▶ Task goal
Exclude the pictures and reproduce the remaining data exactly as written.

▶ Entries
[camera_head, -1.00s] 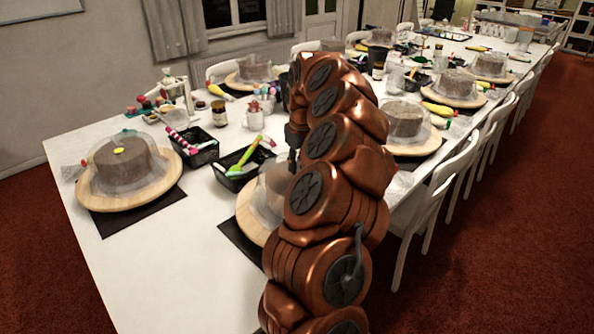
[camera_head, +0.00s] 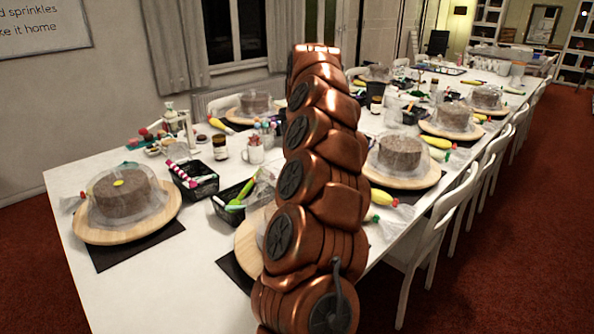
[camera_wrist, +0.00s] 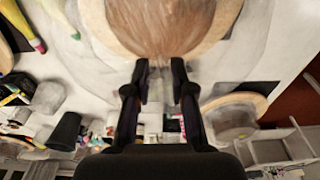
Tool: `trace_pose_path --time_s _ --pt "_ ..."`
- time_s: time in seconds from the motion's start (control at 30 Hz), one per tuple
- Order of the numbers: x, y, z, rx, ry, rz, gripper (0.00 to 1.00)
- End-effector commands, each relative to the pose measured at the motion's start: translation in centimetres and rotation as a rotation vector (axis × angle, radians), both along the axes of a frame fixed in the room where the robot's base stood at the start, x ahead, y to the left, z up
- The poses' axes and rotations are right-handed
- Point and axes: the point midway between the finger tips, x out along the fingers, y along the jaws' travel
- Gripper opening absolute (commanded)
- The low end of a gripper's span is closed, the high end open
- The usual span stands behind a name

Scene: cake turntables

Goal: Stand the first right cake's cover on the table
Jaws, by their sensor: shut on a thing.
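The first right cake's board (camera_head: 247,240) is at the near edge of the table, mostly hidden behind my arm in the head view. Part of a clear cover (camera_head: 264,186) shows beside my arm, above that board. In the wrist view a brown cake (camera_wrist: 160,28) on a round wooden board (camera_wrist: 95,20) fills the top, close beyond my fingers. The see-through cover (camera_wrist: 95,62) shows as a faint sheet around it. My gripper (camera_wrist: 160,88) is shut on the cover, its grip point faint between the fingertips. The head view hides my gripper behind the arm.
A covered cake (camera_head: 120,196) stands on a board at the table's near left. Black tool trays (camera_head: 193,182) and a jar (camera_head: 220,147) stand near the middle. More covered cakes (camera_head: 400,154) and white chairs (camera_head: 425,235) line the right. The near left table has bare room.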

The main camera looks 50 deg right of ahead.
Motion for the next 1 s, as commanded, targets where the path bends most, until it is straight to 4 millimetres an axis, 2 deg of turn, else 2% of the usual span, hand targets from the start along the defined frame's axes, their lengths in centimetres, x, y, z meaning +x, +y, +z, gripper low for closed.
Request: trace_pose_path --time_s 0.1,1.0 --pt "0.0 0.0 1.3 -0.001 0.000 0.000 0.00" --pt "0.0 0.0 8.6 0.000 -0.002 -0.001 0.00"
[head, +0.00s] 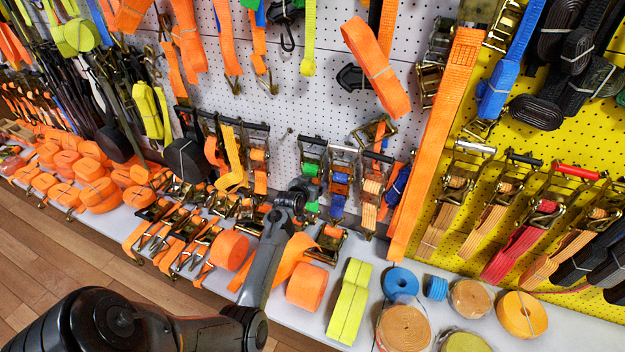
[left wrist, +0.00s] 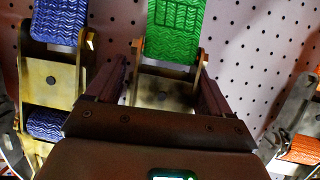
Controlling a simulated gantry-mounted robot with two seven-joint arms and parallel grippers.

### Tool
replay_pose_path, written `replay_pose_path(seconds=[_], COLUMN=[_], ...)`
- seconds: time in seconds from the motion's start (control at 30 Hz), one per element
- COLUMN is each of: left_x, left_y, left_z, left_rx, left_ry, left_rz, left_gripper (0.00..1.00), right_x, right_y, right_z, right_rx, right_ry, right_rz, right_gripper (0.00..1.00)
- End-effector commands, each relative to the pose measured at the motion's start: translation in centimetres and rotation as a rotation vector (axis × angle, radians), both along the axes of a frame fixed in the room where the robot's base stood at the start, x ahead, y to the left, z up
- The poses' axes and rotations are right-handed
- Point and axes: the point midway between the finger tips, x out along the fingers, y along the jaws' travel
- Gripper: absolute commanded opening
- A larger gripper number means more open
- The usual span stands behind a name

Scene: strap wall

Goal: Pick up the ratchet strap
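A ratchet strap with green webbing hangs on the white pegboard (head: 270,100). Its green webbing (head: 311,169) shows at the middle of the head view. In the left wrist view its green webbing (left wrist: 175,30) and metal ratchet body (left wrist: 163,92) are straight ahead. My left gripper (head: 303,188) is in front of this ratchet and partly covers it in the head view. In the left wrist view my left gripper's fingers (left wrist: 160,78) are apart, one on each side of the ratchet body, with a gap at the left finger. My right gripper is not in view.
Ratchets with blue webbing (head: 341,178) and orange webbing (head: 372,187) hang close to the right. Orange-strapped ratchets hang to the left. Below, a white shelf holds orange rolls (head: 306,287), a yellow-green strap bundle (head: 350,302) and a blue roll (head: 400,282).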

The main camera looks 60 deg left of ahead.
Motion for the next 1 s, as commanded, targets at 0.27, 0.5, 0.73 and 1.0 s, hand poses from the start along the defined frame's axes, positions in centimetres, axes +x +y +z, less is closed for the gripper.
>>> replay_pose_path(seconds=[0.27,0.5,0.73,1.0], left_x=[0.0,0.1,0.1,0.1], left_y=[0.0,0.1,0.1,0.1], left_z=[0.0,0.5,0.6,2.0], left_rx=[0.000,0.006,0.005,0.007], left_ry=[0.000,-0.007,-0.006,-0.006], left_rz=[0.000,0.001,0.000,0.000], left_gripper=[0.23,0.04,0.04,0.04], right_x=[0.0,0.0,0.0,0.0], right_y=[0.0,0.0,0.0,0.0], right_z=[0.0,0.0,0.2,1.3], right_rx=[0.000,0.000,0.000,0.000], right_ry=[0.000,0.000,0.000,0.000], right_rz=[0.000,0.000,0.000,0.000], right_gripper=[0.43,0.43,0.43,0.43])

▶ Solution below
[camera_head, -1.00s] 
[camera_head, +0.00s] 
[camera_wrist, +0.00s] 
Tool: `trace_pose_path --time_s _ --pt "_ ..."`
- time_s: time in seconds from the motion's start (control at 30 Hz), one per tuple
- Order of the numbers: x, y, z, rx, ry, rz, gripper (0.00 to 1.00)
- End-effector commands, each relative to the pose measured at the motion's start: translation in centimetres and rotation as a rotation vector (axis × angle, radians), both along the axes of a frame fixed in the room where the robot's base stood at the start, x ahead, y to the left, z up
- The poses' axes and rotations are right-handed
- Point and axes: the point midway between the finger tips, x out along the fingers, y along the jaws' travel
- Gripper opening absolute (commanded)
- The low end of a gripper's span is closed, the high end open
- The usual span stands behind a name

Scene: cake turntables

Goal: Stand the first right cake's cover on the table
Jaws, by their sensor: shut on a thing.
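The first right cake's board (camera_head: 247,240) is at the near edge of the table, mostly hidden behind my arm in the head view. Part of a clear cover (camera_head: 264,186) shows beside my arm, above that board. In the wrist view a brown cake (camera_wrist: 160,28) on a round wooden board (camera_wrist: 95,20) fills the top, close beyond my fingers. The see-through cover (camera_wrist: 95,62) shows as a faint sheet around it. My gripper (camera_wrist: 160,88) is shut on the cover, its grip point faint between the fingertips. The head view hides my gripper behind the arm.
A covered cake (camera_head: 120,196) stands on a board at the table's near left. Black tool trays (camera_head: 193,182) and a jar (camera_head: 220,147) stand near the middle. More covered cakes (camera_head: 400,154) and white chairs (camera_head: 425,235) line the right. The near left table has bare room.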

The main camera looks 50 deg right of ahead.
Motion for the next 1 s, as commanded, targets where the path bends most, until it is straight to 4 millimetres an axis, 2 deg of turn, else 2% of the usual span, hand targets from the start along the defined frame's axes, their lengths in centimetres, x, y, z meaning +x, +y, +z, gripper low for closed.
Request: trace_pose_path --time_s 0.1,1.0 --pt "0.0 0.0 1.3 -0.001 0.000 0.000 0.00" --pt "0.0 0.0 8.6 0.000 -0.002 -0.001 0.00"
[head, +0.00s] 
[left wrist, +0.00s] 
Controlling a simulated gantry-mounted robot with two seven-joint arms and parallel grippers.

### Tool
replay_pose_path, written `replay_pose_path(seconds=[_], COLUMN=[_], ...)`
- seconds: time in seconds from the motion's start (control at 30 Hz), one per element
- COLUMN is each of: left_x, left_y, left_z, left_rx, left_ry, left_rz, left_gripper (0.00..1.00), right_x, right_y, right_z, right_rx, right_ry, right_rz, right_gripper (0.00..1.00)
- End-effector commands, each relative to the pose measured at the motion's start: translation in centimetres and rotation as a rotation vector (axis × angle, radians), both along the axes of a frame fixed in the room where the robot's base stood at the start, x ahead, y to the left, z up
- The poses' axes and rotations are right-handed
- Point and axes: the point midway between the finger tips, x out along the fingers, y along the jaws' travel
- Gripper: absolute commanded opening
- A larger gripper number means more open
- The usual span stands behind a name

Scene: strap wall

Goal: Pick up the ratchet strap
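A ratchet strap with green webbing hangs on the white pegboard (head: 270,100). Its green webbing (head: 311,169) shows at the middle of the head view. In the left wrist view its green webbing (left wrist: 175,30) and metal ratchet body (left wrist: 163,92) are straight ahead. My left gripper (head: 303,188) is in front of this ratchet and partly covers it in the head view. In the left wrist view my left gripper's fingers (left wrist: 160,78) are apart, one on each side of the ratchet body, with a gap at the left finger. My right gripper is not in view.
Ratchets with blue webbing (head: 341,178) and orange webbing (head: 372,187) hang close to the right. Orange-strapped ratchets hang to the left. Below, a white shelf holds orange rolls (head: 306,287), a yellow-green strap bundle (head: 350,302) and a blue roll (head: 400,282).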

The main camera looks 60 deg left of ahead.
Motion for the next 1 s, as commanded, targets at 0.27, 0.5, 0.73 and 1.0 s, hand poses from the start along the defined frame's axes, positions in centimetres, axes +x +y +z, less is closed for the gripper.
>>> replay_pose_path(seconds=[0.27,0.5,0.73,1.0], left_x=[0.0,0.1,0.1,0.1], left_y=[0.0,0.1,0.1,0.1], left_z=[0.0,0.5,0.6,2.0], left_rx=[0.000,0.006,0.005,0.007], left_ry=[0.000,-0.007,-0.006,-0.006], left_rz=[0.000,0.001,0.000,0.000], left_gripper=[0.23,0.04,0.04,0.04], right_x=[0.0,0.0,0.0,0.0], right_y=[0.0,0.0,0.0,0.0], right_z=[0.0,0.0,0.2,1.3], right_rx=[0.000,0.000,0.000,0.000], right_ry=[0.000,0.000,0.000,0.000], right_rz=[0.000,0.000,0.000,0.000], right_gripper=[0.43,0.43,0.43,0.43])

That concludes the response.